In a time when climate change, war and migration are changing our view of the world, Kunsten is inviting you to an exhibition with Danish-English artist Nina Saunders, whose works are both humorous and grotesquely disturbing.
Old wallpapers and upholstered furniture, including iconic Chesterfield pieces, set the scene for Nina Saunders’ stuffed animals. The sculptural tableaux become surreal scenes, resulting in works – or visual fables – that exist somewhere between fantasy and reality. The many stuffed animals seem to acquire a life and a voice of their own, inspiring a multitude of possible stories.
Danish-born sculptor Nina Saunders has transformed Kunsten’s lower storey, the New Gallery, to a scenographic totality, taking the museum visitors on a journey of inner and outer landscapes.
Nina Saunders lives in London. She is an artist by profession and a self-taught upholsterer. Since the 1990s she has been reshaping furniture to strip it of its function as an object of utility. In recent years stuffed animals have found their way into Saunders’ works.

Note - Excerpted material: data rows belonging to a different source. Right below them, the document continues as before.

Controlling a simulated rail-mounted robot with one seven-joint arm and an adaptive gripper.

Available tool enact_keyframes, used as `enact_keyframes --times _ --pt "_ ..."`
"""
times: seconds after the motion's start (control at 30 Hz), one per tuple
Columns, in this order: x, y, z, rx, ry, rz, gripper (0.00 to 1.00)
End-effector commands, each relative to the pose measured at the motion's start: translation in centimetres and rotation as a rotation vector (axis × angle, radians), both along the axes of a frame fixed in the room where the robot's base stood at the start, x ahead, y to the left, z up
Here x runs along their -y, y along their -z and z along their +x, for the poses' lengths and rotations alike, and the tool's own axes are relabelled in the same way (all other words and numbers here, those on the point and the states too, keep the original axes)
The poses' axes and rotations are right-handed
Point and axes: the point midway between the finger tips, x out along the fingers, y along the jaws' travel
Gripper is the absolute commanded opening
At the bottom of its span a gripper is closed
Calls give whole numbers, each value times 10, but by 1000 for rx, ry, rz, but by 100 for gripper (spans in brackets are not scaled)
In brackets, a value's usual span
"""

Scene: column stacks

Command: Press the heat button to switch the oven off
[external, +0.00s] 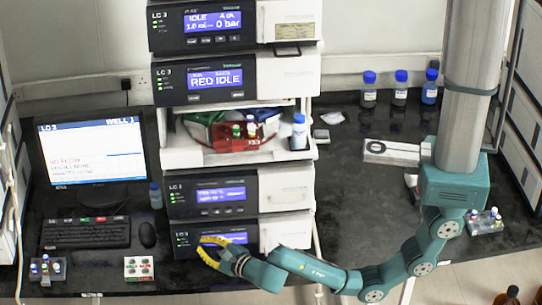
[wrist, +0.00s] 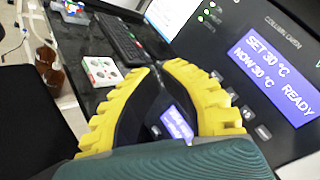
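The column oven (wrist: 285,45) fills the right of the wrist view, a dark panel with tilted lettering. Its blue display (wrist: 272,78) reads SET 30 °C, NOW 30 °C, READY. A row of small grey buttons (wrist: 247,113) runs below the display; their labels are too small to read, and my right finger hides part of the row's surroundings. My gripper (wrist: 156,68) has yellow ribbed fingers whose tips come together, with nothing between them. In the external view my gripper (external: 200,247) is in front of the lowest instrument (external: 184,246), partly covering its display. I cannot tell whether it touches.
Another instrument (external: 181,200) sits just above the lowest one. A keyboard (external: 86,232), a mouse (external: 147,235) and a white vial box (external: 138,268) lie on the dark bench to the left. A monitor (external: 90,150) stands behind. Capped bottles (external: 400,88) stand at the back right.

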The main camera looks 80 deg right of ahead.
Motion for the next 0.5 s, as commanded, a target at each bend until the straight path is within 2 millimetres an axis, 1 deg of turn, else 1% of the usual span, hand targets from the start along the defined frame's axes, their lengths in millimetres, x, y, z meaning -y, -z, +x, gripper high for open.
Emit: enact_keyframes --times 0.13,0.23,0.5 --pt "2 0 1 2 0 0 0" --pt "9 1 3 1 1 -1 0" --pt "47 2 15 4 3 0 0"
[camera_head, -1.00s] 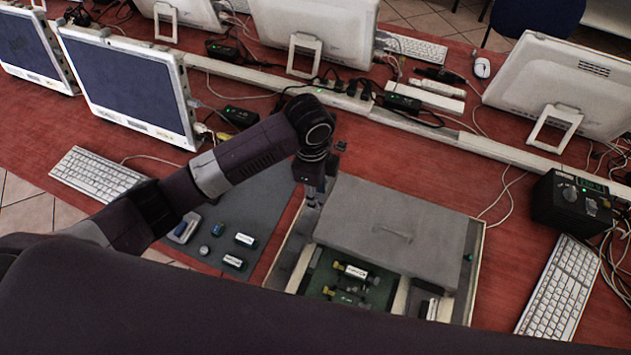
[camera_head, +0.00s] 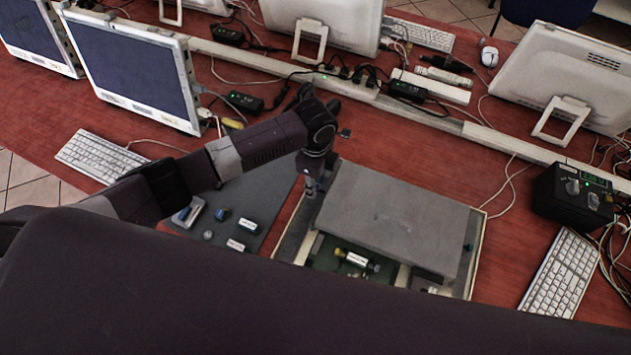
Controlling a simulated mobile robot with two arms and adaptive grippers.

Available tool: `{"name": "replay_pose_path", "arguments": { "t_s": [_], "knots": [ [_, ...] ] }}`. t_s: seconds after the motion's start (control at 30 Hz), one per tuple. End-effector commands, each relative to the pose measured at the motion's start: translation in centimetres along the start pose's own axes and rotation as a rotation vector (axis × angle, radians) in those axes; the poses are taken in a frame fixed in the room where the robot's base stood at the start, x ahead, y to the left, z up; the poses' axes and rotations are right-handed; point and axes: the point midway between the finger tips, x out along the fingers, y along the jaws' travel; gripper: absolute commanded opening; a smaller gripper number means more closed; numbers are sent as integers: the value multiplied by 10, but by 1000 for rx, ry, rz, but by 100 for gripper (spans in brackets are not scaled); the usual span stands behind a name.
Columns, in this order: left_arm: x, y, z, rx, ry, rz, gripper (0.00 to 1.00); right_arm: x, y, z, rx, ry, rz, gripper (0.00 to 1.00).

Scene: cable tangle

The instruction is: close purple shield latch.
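A grey flat shield panel (camera_head: 395,218) lies over the back part of a light-rimmed tray (camera_head: 476,262) on the red table. I cannot make out a purple latch on it. A small green spot (camera_head: 467,247) shows at the panel's right edge. My left gripper (camera_head: 311,189) points down at the panel's left edge, over the tray's left side. It is small and dark here, so I cannot tell whether its fingers are open or touching anything. My right gripper is not in view.
A grey mat (camera_head: 262,200) with several small parts lies left of the tray. A black box with knobs (camera_head: 577,197) and a white keyboard (camera_head: 560,275) are on the right. A white cable duct (camera_head: 420,110) runs behind. My own dark body hides the tray's front.

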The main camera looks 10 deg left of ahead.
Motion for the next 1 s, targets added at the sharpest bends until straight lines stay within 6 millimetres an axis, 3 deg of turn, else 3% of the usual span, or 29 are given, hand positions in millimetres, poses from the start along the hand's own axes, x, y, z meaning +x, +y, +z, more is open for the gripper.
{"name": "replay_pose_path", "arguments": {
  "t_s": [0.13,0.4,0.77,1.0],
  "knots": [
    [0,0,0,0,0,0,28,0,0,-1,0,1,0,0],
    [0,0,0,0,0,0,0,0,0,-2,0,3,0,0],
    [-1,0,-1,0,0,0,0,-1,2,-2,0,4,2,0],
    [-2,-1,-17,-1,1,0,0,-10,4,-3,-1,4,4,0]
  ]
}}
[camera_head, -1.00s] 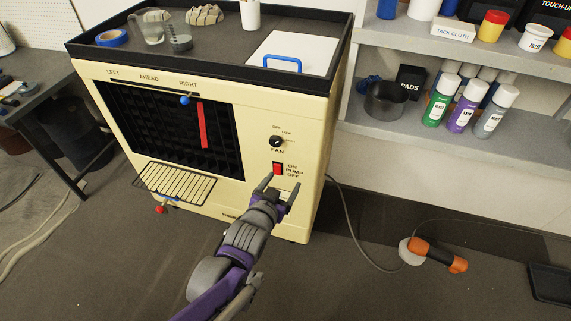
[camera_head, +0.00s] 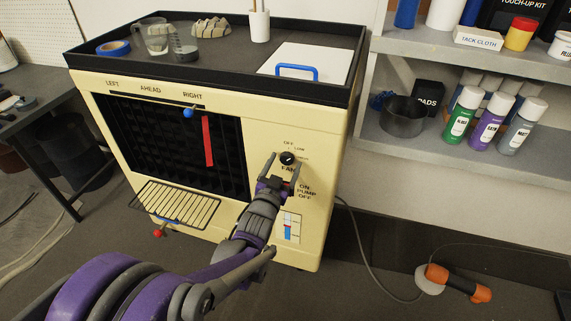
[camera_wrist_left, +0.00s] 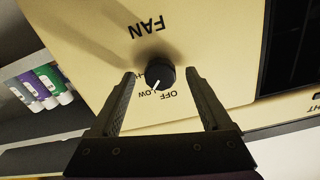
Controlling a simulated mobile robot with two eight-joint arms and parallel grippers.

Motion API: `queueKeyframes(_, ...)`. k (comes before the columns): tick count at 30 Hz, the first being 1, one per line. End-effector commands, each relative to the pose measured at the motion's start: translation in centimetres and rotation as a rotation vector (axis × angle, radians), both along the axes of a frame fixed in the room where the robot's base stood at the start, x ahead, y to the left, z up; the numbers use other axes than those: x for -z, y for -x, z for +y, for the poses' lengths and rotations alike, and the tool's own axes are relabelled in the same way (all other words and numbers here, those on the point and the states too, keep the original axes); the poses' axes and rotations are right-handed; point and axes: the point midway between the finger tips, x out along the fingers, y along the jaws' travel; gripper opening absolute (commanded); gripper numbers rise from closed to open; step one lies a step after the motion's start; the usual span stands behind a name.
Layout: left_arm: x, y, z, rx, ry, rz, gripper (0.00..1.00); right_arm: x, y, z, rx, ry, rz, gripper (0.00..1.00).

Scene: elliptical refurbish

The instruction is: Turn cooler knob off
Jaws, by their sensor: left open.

Whereas the furniture works are connected to the notion of home, privacy and bourgeois bliss, the animals seem to represent what is uncontrollable as well as primitive urges and feelings, breaking through the facade of perfection.
Nina Saunders was born in Odense in 1958. She received her education at Central St. Martin’s College of Art and Design (1986-91) in London, where she has lived and worked since 1975. She has had several solo exhibitions in the USA and Europe, and her works are represented in art collections in England and Denmark.
The exhibition at Kunsten has been made in close collaboration with the artist. It presents works from the last ten years, including important principal works, as well as a number of new works made specially for this exhibition.